WHAT IS ASKED.
Retype word for word the lines lying between the line containing "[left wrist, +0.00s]" and the line containing "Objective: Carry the", together with those two lines themselves, and nothing besides.

══ DATASET RECORDS

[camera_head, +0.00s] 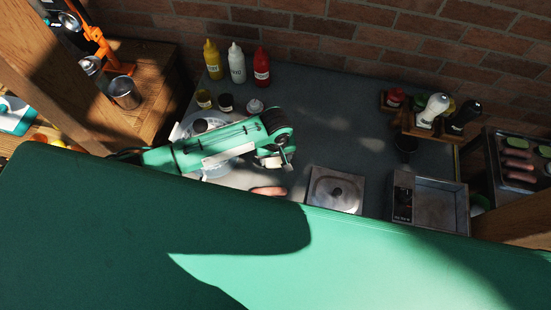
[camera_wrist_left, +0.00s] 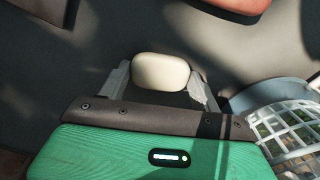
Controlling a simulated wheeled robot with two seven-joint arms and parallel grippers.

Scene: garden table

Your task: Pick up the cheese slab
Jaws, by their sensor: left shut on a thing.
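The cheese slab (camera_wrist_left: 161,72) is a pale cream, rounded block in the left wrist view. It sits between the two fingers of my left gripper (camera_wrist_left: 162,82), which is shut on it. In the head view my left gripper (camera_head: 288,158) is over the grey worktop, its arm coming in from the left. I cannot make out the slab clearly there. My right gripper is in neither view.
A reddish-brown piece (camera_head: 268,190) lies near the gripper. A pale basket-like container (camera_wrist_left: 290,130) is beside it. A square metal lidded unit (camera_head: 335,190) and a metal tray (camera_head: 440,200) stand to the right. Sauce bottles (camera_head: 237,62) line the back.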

════
══ DATASET RECORDS

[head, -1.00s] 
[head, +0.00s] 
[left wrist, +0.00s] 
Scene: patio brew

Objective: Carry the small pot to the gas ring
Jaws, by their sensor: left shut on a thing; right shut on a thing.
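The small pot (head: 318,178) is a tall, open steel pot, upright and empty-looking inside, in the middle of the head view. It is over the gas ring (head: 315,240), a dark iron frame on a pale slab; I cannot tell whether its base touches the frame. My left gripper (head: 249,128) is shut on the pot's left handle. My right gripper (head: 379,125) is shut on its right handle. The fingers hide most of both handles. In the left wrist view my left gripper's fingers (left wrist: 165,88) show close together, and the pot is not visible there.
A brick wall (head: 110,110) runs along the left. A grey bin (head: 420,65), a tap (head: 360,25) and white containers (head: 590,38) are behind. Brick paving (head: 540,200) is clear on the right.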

════

EXPECTED ANSWER.
[left wrist, +0.00s] 
Scene: patio brew

Objective: Carry the small pot to the gas ring

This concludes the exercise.